[Goal]
Return a copy of every line in the records that includes the word "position".

## START Supplied data

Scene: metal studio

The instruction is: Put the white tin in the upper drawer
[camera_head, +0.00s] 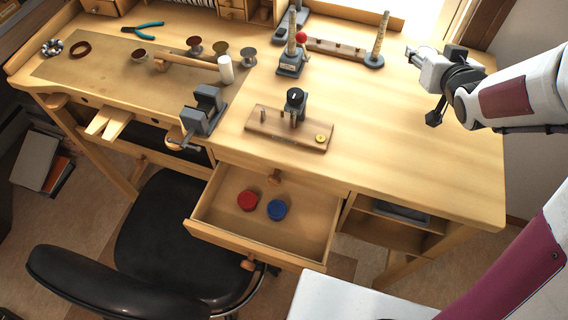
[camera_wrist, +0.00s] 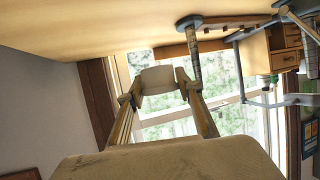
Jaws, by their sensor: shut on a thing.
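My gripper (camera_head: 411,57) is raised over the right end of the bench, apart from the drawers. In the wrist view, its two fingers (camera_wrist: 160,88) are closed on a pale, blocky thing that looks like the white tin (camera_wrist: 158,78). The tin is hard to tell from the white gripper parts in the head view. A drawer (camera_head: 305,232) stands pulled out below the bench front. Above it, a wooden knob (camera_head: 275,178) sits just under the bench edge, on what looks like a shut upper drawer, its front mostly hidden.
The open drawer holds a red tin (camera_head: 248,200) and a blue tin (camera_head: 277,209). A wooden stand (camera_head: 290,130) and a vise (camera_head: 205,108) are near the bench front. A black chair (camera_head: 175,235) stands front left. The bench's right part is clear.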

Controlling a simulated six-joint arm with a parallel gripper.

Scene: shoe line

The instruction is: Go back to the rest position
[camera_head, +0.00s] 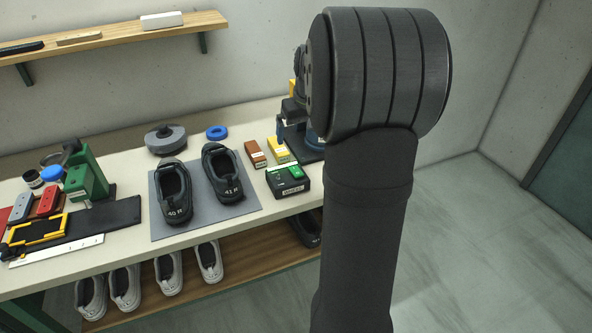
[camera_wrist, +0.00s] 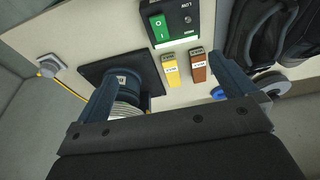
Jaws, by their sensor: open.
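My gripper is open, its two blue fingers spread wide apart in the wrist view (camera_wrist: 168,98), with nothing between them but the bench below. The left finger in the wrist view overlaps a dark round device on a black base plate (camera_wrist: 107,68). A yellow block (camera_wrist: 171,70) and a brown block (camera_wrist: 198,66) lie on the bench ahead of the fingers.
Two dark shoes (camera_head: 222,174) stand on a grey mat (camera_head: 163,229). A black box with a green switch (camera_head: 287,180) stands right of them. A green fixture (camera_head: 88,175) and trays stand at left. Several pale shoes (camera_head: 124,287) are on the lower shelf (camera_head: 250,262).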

## END Supplied data
## START Supplied data

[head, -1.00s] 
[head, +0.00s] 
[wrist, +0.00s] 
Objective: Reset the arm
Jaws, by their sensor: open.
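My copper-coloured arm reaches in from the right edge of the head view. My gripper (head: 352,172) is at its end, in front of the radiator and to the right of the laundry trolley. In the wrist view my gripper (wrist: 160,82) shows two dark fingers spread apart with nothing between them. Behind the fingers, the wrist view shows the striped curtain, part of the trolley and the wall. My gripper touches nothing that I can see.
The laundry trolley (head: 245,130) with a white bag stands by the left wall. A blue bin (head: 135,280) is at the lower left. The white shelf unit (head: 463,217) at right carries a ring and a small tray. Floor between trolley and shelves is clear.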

## END Supplied data
## START Supplied data

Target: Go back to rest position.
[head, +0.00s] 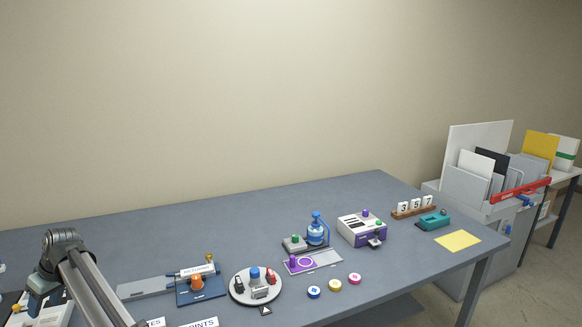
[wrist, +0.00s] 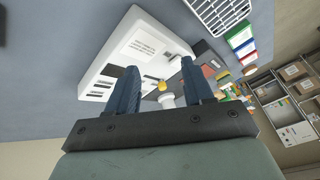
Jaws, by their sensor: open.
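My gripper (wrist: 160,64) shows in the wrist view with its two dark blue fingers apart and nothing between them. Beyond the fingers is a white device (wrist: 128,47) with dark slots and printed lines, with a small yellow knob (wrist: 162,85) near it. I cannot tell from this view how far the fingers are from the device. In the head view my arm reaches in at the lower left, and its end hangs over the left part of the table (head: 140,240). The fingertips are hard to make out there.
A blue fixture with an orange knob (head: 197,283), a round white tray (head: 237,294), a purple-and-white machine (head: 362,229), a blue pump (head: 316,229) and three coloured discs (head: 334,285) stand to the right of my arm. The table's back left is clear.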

## END Supplied data

[Completed task]
The instruction is: Go back to the rest position
Target: Go back to rest position.

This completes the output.